La alta burguesía, las clases pudientes, cresos o plutócratas, en los sistemas capitalistas que rigen en las democracias, tienen su remedo en las ideologías radicales de la izquierda, próximas al marxismo real, en lo que se vino a llamar la nomenklatura, que no es más que el conjunto de altos cargos políticos que detentan el poder y rigen los destinos del pueblo a su libre albedrío. Esta clase pudiente y preponderante ya cuajó, y lo ha venido haciendo tras cualquier revolución social, cuando los verdaderos valores republicanos que determinaron el levantamiento de los sans culottes decayeron, y otra clase predominante se hizo con el control y el poder a través del Directorio, una vez superada la fase del denominado Terror. La nomenklatura, pues, representa a todos aquellos dirigentes soviéticos, y por extensión al resto de los que siguen su ideología, que poseían dachas, casas de campo lujosas cercanas a las grandes urbes, en las que los próceres soviéticos descansaban fines de semana y días de guardar, mientras el pueblo se hacinaba en pisos compartidos por varias familias.

El régimen soviético cayó por sí mismo hace ya casi treinta años, el muro de la vergüenza también y los llamados países satélites recuperaron su libertad. El comunismo como método de liberación de la gente se demostró inoperante, y como fórmula de gobernanza estéril y perverso. Aun así, en las democracias occidentales siguen existiendo partidos políticos que se rigen por ideologías comunistas y que son recompensados en los comicios con porcentajes estimables de votos, sobre todos aquellos que hacen del populismo un referente más. El caso de Podemos es paradigmático en este sentido. Sus propuestas se fundamentan en un acervo marxista leninista, mezclado con rancio populismo que nos retrotrae a los movimientos de todo signo que se dieron en los años treinta del pasado siglo. Y cómo no, también tiene su propia nomenklatura, sus auténticos popes a los que se les permite todo, aun yendo contra las proclamas y consignas dichas.

El caso de la finca de Galapagar de los líderes podemitas, Irene y Pablo, viene a demostrar que la historia se repite. Ellos martillos de capitalistas que adquirían chalets o áticos de lujo valorados en medio millón de euros, no tienen hoy ningún reparo en comprarse una finca que supera dicha cifra. Lo que no valía para los demás, vale para ellos. Lo que para otros es una demostración ostentosa de las clases pudientes, se convierte en su caso en la realización práctica de una humilde pretensión de cualquier ciudadano medio de este país. De un nihilismo de cobertura o de praxis de facultad, han pasado a un realismo práctico, a un pragmatismo que validaría el propio Putnam, y a una conversión al estilo Papini.

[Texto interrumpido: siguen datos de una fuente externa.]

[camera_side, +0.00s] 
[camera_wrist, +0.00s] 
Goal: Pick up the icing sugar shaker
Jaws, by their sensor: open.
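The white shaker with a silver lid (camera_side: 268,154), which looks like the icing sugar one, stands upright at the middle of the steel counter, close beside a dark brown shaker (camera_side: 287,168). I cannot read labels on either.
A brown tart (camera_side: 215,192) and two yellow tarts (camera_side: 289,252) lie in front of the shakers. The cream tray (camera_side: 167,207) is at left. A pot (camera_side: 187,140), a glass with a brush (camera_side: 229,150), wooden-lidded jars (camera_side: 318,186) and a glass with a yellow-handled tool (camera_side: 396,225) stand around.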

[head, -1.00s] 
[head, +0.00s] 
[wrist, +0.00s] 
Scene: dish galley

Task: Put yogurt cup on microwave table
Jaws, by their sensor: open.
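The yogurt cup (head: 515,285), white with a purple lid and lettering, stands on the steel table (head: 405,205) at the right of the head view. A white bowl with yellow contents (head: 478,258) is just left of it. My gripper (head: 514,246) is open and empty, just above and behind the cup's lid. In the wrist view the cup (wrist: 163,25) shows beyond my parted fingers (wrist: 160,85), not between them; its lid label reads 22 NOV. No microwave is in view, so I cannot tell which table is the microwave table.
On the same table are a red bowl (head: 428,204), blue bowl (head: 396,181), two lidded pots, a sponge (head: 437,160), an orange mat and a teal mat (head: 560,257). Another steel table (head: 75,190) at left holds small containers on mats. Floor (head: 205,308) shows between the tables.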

Pero no contentos con ello, los líderes orgánicos y parlamentarios de la formación morada, deciden junto al resto de la nomenklatura que rige las vidas y destinos de su estrambótica afiliación, pasar la patata caliente a estos últimos. Una vez más utilizan la consulta popular como ejercicio de ocultación de sus responsabilidades. La decisión que la tomen otros, si además los otros están controlados. Ante la pregunta ya es sabida la respuesta. Esa querencia por las consultas, en otros lares derecho a decidir, es propia de las autocracias, que pretenden democratizar su autorictas mediante un ardid con urnas, en este caso telemáticas. Maduro acaba de darse un baño en urnas para reafirmar su totalitarismo chavista. La pregunta y posibles respuestas para poder apartar a la pareja de sus cargos, como en todos estos casos huyen de la simplicidad.

Las declaraciones de los líderes de Podemos en defensa de su lujosa adquisición son tan peregrinas,como confusas y/o contradictorias con anteriores afirmaciones. Si Montero admite que están de paso en política y como mucho tienen ocho años de mandato en consideración a su código ético, ¿cómo es posible afrontar la alta cuota a pagar durante treinta años? Pero no se preocupen los acérrimos seguidores, la nomenklatura, en estos casos, siempre sale victoriosa por mucho Kichi rebelde o Errejón tancredista.